The problem guarantees that at least one repeated character exists, so the algorithm will always return a value before the loop ends.
Why it works
The algorithm maintains the invariant that seen contains exactly the characters encountered before the current index.
When we encounter a character already present in seen, we know this is its second occurrence. Since we scan from left to right, this is the earliest second occurrence among all characters processed so far. Therefore, the first repeated character we encounter is the correct answer.
Python Solution
class Solution:
def repeatedCharacter(self, s: str) -> str:
seen = set()
for char in s:
if char in seen:
return char
seen.add(char)
return ""
The solution starts by initializing an empty set named seen. This set keeps track of all characters encountered so far.
The loop iterates through each character in the string. For every character, the code first checks whether it already exists in the set.
If the character is already present, that means we have found its second occurrence, so we immediately return it.
Otherwise, we add the character to the set and continue scanning.
The final return "" statement is included only to satisfy function completeness. According to the problem constraints, execution will always return from inside the loop because the input is guaranteed to contain a repeated character.
Go Solution
func repeatedCharacter(s string) byte {
seen := make(map[byte]bool)
for i := 0; i < len(s); i++ {
if seen[s[i]] {
return s[i]
}
seen[s[i]] = true
}
return 0
}
The Go implementation follows the same logic as the Python version.
Instead of a Python set, Go uses a map[byte]bool to track previously seen characters.

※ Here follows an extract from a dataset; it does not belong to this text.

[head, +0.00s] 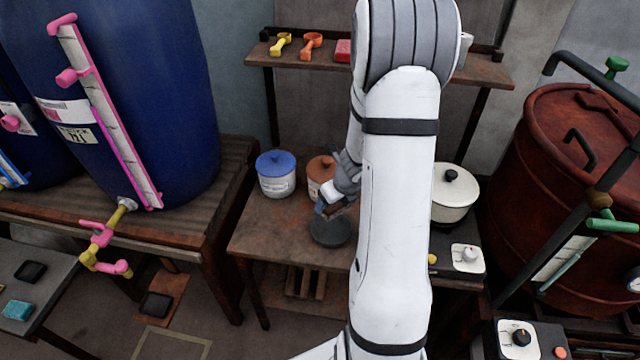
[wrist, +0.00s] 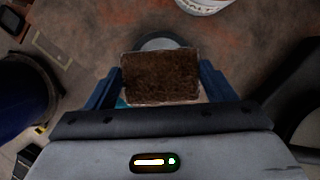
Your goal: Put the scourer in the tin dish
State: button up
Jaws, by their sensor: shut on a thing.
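The scourer (wrist: 160,77) is a brown, rough, rectangular block held between the two blue fingers of my gripper (wrist: 160,85) in the wrist view. In the head view my gripper (head: 330,207) is over the wooden table, and the scourer is small and mostly hidden there. The tin dish (head: 330,234) is a round dark grey dish on the table, just below my gripper. In the wrist view a grey rim (wrist: 158,43) shows behind the scourer, which covers most of the dish. The scourer appears apart from the dish, but the exact gap is hard to tell.
A blue-lidded tub (head: 276,175) and a brown-lidded tub (head: 318,172) stand behind the dish. A cream pot (head: 453,197) stands to the right, partly behind my arm. The table's front left (head: 265,240) is clear. A shelf (head: 480,70) runs above.

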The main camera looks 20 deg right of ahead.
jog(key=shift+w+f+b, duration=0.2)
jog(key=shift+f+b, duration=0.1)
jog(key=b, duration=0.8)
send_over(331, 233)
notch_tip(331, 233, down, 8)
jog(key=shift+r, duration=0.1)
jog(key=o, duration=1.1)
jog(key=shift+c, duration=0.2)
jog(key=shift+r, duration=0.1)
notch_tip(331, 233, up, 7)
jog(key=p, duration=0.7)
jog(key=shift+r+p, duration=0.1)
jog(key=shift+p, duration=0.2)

Since the input consists only of lowercase English letters, treating characters as byte values is efficient and straightforward.

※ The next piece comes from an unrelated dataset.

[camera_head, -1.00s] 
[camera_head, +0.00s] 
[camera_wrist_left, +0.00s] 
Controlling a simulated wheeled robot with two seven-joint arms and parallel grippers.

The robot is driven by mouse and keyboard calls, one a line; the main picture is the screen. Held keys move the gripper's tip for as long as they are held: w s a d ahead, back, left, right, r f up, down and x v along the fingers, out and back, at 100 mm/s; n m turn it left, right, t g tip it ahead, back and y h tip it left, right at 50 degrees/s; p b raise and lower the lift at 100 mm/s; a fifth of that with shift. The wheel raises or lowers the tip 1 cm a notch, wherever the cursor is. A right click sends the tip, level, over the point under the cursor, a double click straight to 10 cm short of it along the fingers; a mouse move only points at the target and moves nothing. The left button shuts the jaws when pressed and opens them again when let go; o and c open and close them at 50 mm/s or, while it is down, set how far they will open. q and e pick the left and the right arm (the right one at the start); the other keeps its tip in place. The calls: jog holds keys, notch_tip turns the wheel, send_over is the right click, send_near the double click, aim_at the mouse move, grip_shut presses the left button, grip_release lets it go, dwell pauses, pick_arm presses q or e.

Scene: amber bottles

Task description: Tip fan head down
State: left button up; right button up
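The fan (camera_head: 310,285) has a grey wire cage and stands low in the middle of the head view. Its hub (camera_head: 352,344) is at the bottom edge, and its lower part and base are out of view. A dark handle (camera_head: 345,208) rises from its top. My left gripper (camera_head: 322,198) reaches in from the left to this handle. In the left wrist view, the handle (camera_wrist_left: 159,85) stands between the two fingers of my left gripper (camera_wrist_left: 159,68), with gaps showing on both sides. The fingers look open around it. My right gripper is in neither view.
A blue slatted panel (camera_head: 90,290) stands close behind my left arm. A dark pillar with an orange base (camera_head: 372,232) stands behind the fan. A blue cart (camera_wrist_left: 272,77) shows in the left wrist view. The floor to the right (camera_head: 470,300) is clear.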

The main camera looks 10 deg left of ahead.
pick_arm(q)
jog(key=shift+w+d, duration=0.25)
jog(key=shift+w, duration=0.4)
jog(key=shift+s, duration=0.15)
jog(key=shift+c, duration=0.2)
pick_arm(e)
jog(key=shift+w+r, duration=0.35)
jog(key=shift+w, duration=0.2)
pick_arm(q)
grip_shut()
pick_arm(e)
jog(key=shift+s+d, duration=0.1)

The function returns a byte because that is the required signature in the problem statement.
The final return 0 is technically unreachable due to the problem guarantee that at least one repeated character exists.
Worked Examples
Example 1
Input:
s = "abccbaacz"
| Step | Current Character | Seen Set Before | Action | Seen Set After |
|---|---|---|---|---|
| 1 | 'a' |
{} |
Add 'a' |
{'a'} |
| 2 | 'b' |
{'a'} |
Add 'b' |
{'a', 'b'} |
| 3 | 'c' |
{'a', 'b'} |
Add 'c' |
{'a', 'b', 'c'} |
| 4 | 'c' |
{'a', 'b', 'c'} |
Already seen, return 'c' |
- |
The algorithm stops immediately when the second 'c' is encountered.
Output:
"c"
Example 2
Input:
s = "abcdd"
| Step | Current Character | Seen Set Before | Action | Seen Set After |
|---|---|---|---|---|
| 1 | 'a' |
{} |
Add 'a' |
{'a'} |
| 2 | 'b' |
{'a'} |
Add 'b' |
{'a', 'b'} |
| 3 | 'c' |
{'a', 'b'} |
Add 'c' |
{'a', 'b', 'c'} |
| 4 | 'd' |
{'a', 'b', 'c'} |
Add 'd' |
{'a', 'b', 'c', 'd'} |
| 5 | 'd' |
{'a', 'b', 'c', 'd'} |
Already seen, return 'd' |
- |
Output:
"d"
Complexity Analysis
| Measure | Complexity | Explanation |
|---|---|---|
| Time | O(n) | Each character is processed once |
| Space | O(1) | At most 26 lowercase letters are stored |
The algorithm scans the string exactly once, so the running time grows linearly with the input length.
The auxiliary space remains constant because the set can contain at most 26 lowercase English letters, regardless of input size.
Test Cases
solution = Solution()
assert solution.repeatedCharacter("abccbaacz") == "c" # provided example
assert solution.repeatedCharacter("abcdd") == "d" # duplicate at end
assert solution.repeatedCharacter("aabc") == "a" # immediate repetition
assert solution.repeatedCharacter("abca") == "a" # repeat after gap
assert solution.repeatedCharacter("abcdefgg") == "g" # only last character repeats
assert solution.repeatedCharacter("zz") == "z" # minimum length input
assert solution.repeatedCharacter("abcbad") == "b" # second occurrence earliest
assert solution.repeatedCharacter("aaab") == "a" # multiple repetitions of same character
assert solution.repeatedCharacter("abcdedcba") == "d" # middle character repeats first
| Test | Why |
|---|---|
"abccbaacz" |
Validates the main example |
"abcdd" |
Tests repetition at the end |
"aabc" |
Tests immediate duplicate |
"abca" |
Tests delayed repetition |
"abcdefgg" |
Ensures late duplicate works correctly |
"zz" |
Tests smallest valid input |
"abcbad" |
Verifies earliest second occurrence logic |
"aaab" |
Tests repeated occurrences beyond two |
"abcdedcba" |
Confirms correct left to right behavior |
Edge Cases
One important edge case is when the repeated character appears immediately, such as "aabc". A buggy implementation might incorrectly continue scanning after finding the first duplicate. This solution returns immediately upon detecting the second occurrence, so it correctly returns 'a'.
Another important case is when multiple characters repeat, but their second occurrences happen at different positions. For example, in "abccbaacz", both 'a' and 'b' repeat, but 'c' reaches its second occurrence first. The left to right scan guarantees that the earliest second occurrence is returned correctly.
A third edge case involves characters appearing more than twice, such as "aaab" or "abcaad". The algorithm does not care how many total occurrences exist. It only checks whether the current character has already appeared before. Therefore, the second occurrence is detected correctly regardless of additional repetitions later in the string.
Another subtle case is the minimum valid input size, such as "zz". The first character is added to the set, and the second character immediately triggers the duplicate detection logic. This confirms the implementation handles the smallest possible input correctly.